I feel like the UK is slowly goose stepping its way to a Chinese style firewall.
Given the right's obsession with what I'm ordering on Amazon, and the left being essentially unelectable right now, I'm not really sure where to put my vote at the next election.
Having been fairly 'cautious' about the surveillance situation in China, I returned only to realise it isn't a whole lot better here, and not improving.
Kinda glad I won't be staying in the UK, this is not a good direction to be going.
In reality I don't think anybody is qualified to state as fact that Corbyn is "unelectable". To me it's much more likely a statement intended to influence rather than inform.
We must still remember, the UK people voted in this current government.
That is a weak argument, though.
For one thing, the last election was the best (worst?) demonstration in recent history of how a first-past-the-post electoral system can lead to wildly disproportionate power (or lack of power) in Parliament compared to actual levels of popular support for the various parties.
For another thing, what the current party in power said to get people to vote for them and what they do once safely in government are not necessarily the same thing, and there is little practical way to hold them to account for deviating from their pre-election claims until the next election comes around five years later.

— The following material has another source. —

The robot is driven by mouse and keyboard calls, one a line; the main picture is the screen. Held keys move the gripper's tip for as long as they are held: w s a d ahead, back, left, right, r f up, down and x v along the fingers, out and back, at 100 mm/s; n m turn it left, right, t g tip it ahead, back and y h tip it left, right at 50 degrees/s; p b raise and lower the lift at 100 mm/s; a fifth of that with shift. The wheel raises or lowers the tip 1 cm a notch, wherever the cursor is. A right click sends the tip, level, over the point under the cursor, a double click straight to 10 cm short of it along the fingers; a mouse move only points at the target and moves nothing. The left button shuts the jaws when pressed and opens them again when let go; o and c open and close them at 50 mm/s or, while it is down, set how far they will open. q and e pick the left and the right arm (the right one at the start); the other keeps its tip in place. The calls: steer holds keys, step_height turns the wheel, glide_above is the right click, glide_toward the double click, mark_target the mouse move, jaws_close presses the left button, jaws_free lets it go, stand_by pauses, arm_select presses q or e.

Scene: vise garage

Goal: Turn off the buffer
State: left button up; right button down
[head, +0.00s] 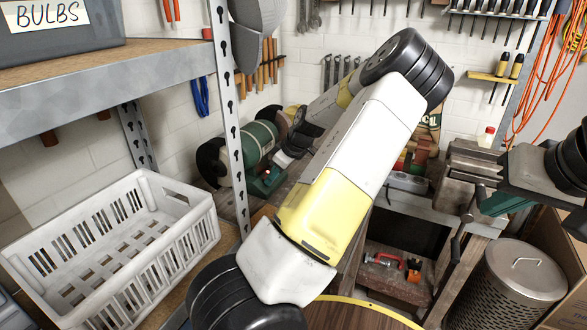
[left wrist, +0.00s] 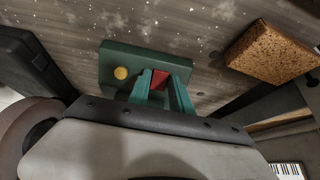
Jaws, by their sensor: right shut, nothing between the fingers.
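The buffer (head: 258,143) is a green motor with wheels on the bench, behind my left arm in the head view. Its green base (head: 262,186) carries a small red switch (head: 268,171). In the left wrist view the green base (left wrist: 112,65) shows a round yellow button (left wrist: 121,72) and the red switch (left wrist: 160,79). My left gripper (left wrist: 162,82) has its teal fingers apart, with the red switch showing between them; I cannot tell whether they touch it. My right gripper (head: 492,206) is shut and empty near the vise at the right.
A brown block (left wrist: 272,53) lies on the bench beside the base. A vise (head: 470,170) stands at the right. A white crate (head: 110,250) sits on the left shelf, by a grey metal post (head: 230,110). A metal bin (head: 515,285) stands at the lower right.

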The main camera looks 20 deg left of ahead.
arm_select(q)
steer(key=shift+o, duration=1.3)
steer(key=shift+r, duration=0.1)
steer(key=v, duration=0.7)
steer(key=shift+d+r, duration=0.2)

That actually wasn't the biggest quantitative statistical unfairness of the night -- that award surely goes to the dramatic under-representation of UKIP and the Lib Dems in MPs compared to the popular vote they attracted -- but given the implications of an outright majority in Parliament, the disproportionate Tory representation is probably the most practically significant of the statistical anomalies that night.
I think you could lump the Greens in with them too.
I did not vote for a furthering of authoritarian controls.
In any case, I suspect these would continue to creep in regardless of which party holds power.